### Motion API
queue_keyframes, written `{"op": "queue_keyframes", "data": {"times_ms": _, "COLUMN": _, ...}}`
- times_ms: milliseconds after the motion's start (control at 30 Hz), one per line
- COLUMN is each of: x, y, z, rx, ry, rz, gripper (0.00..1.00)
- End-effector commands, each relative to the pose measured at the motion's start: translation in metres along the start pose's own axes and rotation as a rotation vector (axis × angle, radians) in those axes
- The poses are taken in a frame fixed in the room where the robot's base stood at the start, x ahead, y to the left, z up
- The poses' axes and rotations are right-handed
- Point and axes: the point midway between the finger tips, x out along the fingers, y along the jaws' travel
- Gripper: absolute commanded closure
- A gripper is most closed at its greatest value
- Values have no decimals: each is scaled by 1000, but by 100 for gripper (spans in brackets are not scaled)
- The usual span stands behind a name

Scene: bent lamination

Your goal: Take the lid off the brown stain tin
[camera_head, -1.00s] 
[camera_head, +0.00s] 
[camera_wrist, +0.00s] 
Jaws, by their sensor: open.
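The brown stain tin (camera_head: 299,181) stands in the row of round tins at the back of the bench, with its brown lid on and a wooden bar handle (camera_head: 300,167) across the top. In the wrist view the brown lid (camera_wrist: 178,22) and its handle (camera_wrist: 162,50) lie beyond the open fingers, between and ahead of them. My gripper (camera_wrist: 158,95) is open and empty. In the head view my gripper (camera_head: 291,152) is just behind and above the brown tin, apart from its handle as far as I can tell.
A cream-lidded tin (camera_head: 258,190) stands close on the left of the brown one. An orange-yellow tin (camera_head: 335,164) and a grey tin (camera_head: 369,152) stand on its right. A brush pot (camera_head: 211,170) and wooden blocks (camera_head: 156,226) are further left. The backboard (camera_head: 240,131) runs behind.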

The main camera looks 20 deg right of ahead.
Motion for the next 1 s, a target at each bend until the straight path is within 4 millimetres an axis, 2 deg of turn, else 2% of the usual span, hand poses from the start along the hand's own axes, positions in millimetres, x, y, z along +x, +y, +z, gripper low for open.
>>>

## INSTRUCTIONS FOR THE TASK
Extract the first line above and each line after it up to and including the one with "- COLUMN is", please, exactly and with nothing else.

## EXERCISE ANSWER
### Motion API
queue_keyframes, written `{"op": "queue_keyframes", "data": {"times_ms": _, "COLUMN": _, ...}}`
- times_ms: milliseconds after the motion's start (control at 30 Hz), one per line
- COLUMN is each of: x, y, z, rx, ry, rz, gripper (0.00..1.00)

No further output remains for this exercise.